Coastal erosion is pervasive along much of the world's shoreline. The ability to understand and predict coastal change is important with regard to mitigating hazards. Storms are one of the primary forces driving coastal change. The duration, magnitude, and frequency of storms determine the long-term sediment flux of the region (Warner and others, 2012). These discrete storm events can create large waves, storm surges, flooding, coastal erosion, and strong currents that affect life, property, and navigation. Understanding these processes is critical to the assessment of coastal change and the cumulative effect of storms over varying timescales. Understanding coastal change enables planners and coastal managers to provide increased awareness and advanced preparation to help minimize loss of life and property and to manage coastal resources.

The U.S. Geological Survey Coastal Change Processes Project is researching coastal change hazards through geologic framework studies, numerical models, and physical oceanographic observations. These integrated efforts address issues related to coastal change caused by storm effects; sediment budgets; and sediment-transport linkage among the beach, the shoreface, and the inner shelf. Additional information about the project is available at the USGS Woods Hole Coastal and Marine Science Center Coastal Changes Processes Project Web page ( http://woodshole.er.usgs.gov/project-pages/coastal_change/).

The Coastal Change Processes Project has conducted field experiments at several locations along the east coast of the United States. This particular field program was focused on the region along Fire Island, N.Y., a barrier island system along the southern shore of Long Island, N.Y. This region was greatly impacted by Hurricane Sandy in October 2012.

Fire Island is bounded by Fire Island Inlet to the west and Moriches Inlet to the east. The barrier island itself provides a natural defense from the impacts of waves and large storm events for the densely developed mainland. Fire Island is 0.5–1-km wide and contains many different (and sometimes conflicting) land uses such as the Fire Island National Seashore, State parks, a Federal wilderness area, and a number of coastal communities. Sections of Fire Island have high rates of coastal erosion, whereas other areas are relatively stable (Hapke and others, 2010; Schwab and others, 2013).
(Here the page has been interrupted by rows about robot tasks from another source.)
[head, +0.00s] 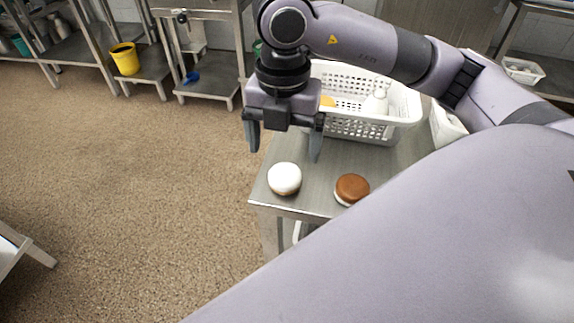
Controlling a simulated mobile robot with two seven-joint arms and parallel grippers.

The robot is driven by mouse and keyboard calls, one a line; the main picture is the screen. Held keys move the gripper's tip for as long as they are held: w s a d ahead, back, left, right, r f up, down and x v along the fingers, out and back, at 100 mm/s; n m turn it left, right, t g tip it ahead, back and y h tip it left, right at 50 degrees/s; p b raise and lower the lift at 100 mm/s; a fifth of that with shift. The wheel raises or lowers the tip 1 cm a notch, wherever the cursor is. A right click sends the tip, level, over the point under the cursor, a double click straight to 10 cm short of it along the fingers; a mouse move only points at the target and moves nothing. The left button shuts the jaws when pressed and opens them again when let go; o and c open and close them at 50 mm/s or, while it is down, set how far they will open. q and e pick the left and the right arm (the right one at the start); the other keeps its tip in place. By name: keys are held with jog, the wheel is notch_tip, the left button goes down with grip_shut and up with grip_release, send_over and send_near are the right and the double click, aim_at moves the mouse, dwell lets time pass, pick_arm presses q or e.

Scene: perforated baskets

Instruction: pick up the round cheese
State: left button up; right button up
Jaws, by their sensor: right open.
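Two small round items sit on the steel table (325,161). One is white-topped with a brown underside (284,177) near the table's left corner. The other is brown-topped with a white lower edge (352,187), to its right. I cannot tell for sure which is the round cheese. My right gripper (284,153) is open and empty, its fingers pointing down, above the table. It shows just behind the white-topped item in the picture, apart from it. My left gripper is not in view.
A white perforated basket (358,129) stands at the back of the table, behind my right gripper; it holds a yellow-orange item (327,101) and a whitish one. My right arm covers the right side. Open floor lies left.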

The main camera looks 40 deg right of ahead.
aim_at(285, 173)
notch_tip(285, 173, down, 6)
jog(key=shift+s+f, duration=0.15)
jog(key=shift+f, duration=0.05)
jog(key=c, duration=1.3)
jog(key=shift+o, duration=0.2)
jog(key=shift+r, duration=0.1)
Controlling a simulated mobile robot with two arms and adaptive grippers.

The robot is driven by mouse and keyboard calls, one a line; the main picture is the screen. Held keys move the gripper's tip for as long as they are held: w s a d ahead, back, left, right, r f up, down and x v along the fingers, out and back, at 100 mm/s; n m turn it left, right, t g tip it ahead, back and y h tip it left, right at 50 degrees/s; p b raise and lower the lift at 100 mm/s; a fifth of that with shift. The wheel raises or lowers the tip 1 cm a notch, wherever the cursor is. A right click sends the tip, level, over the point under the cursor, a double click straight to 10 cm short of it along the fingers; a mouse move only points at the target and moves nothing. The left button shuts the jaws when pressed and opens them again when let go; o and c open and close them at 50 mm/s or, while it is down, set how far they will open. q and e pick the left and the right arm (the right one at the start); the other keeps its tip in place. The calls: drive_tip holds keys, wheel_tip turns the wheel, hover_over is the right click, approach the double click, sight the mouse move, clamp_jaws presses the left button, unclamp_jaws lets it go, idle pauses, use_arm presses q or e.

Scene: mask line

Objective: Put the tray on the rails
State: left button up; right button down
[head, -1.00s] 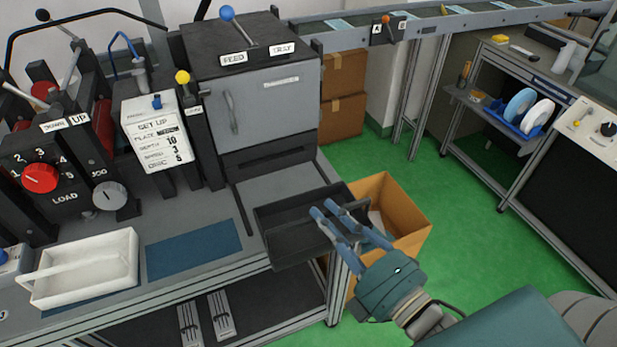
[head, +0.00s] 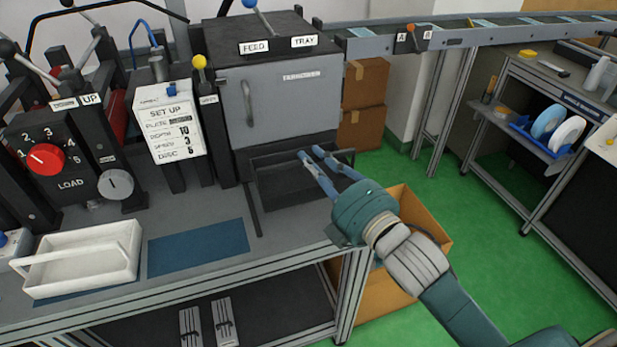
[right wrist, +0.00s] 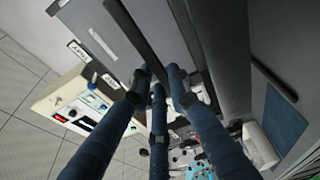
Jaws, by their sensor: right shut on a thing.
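The dark grey tray (head: 282,185) is at the opening under the grey cabinet door, above the bench. My right gripper (head: 313,157) is shut on the tray's right part, with its blue fingers over the tray. A thin dark strip (head: 253,212), which may be one of the rails, runs along the bench at the tray's left. The other rail is hidden or cannot be told apart. Whether the tray touches the rails cannot be told. In the right wrist view, the blue fingers (right wrist: 160,85) show beside dark bars. My left gripper is not in view.
The cabinet (head: 283,100) with FEED and TRAY labels stands just behind the tray. An open cardboard box (head: 430,225) is on the floor right of the bench. A white carrier (head: 80,262) and a blue mat (head: 197,248) lie on the bench at left.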

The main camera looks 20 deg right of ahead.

A principal strategy to mitigate coastal erosion is construction of sand berms, dunes, and regular beach nourishments with sediment dredged from the adjacent inner continental shelf. Remnant borrow locations are visible in the bathymetric data. However, it is not well understood how changes to these adjacent inner continental shelf locations can potentially affect the nearshore coastal region. This study focused on addressing how changes in sea-floor topography can create variations in waves along the coast, possibly resulting in regions of erosion and accretion. The study also focused on how the cross-shore variations in waves and currents can drive cross-shore sediment fluxes.